1) Stop saying "oil" and start saying "lubricant".
2) A 20w mineral oil will not run round your small bore engine on a February morning. It's syrup. It's like squeezy honey.
If you don't belive me try opening your sump plug at anything around 1 or 2 degrees Centigrade and them wait for your 20w to
gloop out like molasses. Try it...
In a small bore engine it will take 20 minutes for this oil to become fully viscose.

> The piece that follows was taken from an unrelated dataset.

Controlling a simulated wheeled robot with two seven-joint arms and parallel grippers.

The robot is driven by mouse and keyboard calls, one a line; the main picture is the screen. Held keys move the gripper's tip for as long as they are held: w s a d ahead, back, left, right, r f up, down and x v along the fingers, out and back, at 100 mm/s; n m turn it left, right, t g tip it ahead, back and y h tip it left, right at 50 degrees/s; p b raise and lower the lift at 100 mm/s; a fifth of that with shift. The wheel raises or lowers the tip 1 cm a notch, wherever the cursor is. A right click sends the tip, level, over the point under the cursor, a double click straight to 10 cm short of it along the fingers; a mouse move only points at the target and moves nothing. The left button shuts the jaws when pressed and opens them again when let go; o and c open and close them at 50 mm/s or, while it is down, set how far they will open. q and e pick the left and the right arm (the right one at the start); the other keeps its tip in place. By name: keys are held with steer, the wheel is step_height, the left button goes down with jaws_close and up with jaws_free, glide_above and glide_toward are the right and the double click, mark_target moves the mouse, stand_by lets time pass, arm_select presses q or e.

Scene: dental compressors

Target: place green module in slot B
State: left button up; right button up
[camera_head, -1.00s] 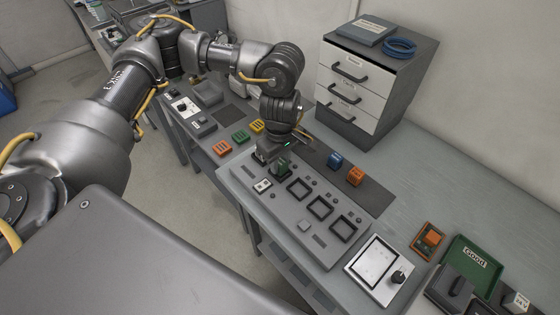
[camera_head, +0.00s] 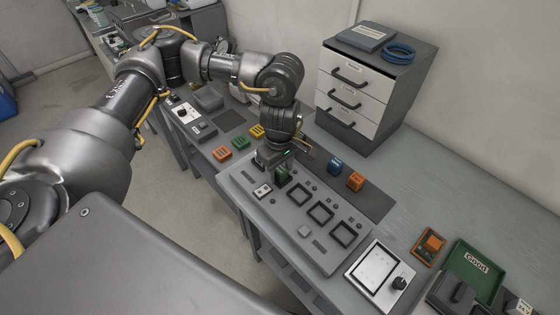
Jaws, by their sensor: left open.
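A dark green module (camera_head: 282,177) is at the upper left end of the grey slotted panel (camera_head: 326,258), just below my left gripper. My left gripper (camera_head: 272,160) is open above and slightly left of it, and partly hides that end of the panel. I cannot tell whether the module is fully seated. Three empty square frames run down the panel from it: one beside it (camera_head: 299,195), a middle one (camera_head: 320,212) and a lower one (camera_head: 343,234). The slot letters are too small to read. Another green block (camera_head: 240,142) lies on the left bench. My right gripper is out of view.
Red (camera_head: 222,153) and yellow (camera_head: 257,131) blocks flank the green block on the bench. Blue (camera_head: 334,164) and orange (camera_head: 355,181) modules stand behind the panel. A drawer cabinet (camera_head: 363,85) stands at the back. A white dial unit (camera_head: 380,276) and green tray (camera_head: 476,262) are at right.

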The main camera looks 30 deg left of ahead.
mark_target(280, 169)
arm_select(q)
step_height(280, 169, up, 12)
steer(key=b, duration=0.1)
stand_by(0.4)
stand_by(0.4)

For the next four months you should run with 15w/40 or even 10w/40 synthetic and when the weather warms up again - do
nothing. A small bore engine always needs a slipperly thin lubricant - and the synthetics are a thousand times better
than the minerals.

What most people don't know is that lubricants are the very last thing made from a barrel of oil. They even scoop
off the last few petro-chems to make vaseline and plastic bags before they make lubricants. Mineral oils are rubbish made from rubbish.
Literally scraping the barrel...

The whole reason the synthetic lubricant market exists is that racing teams and top marques started to look for
better ways to lubricate high class million dollar engines. "Oil" is fairly good but a purpose designed synthetic lubricant
is much, much better.

You can easily fall foul of a lot of nostalgia around here on the basis that the A series engine is an old design and therefore needs old things
to help it work well - utter nonsence - any machinery with moving parts benefits from the latest technological advances - in lubricants,
or anything else. A brand new Aston Martin won't have ever seen a drop of mineral oil anywhere near it.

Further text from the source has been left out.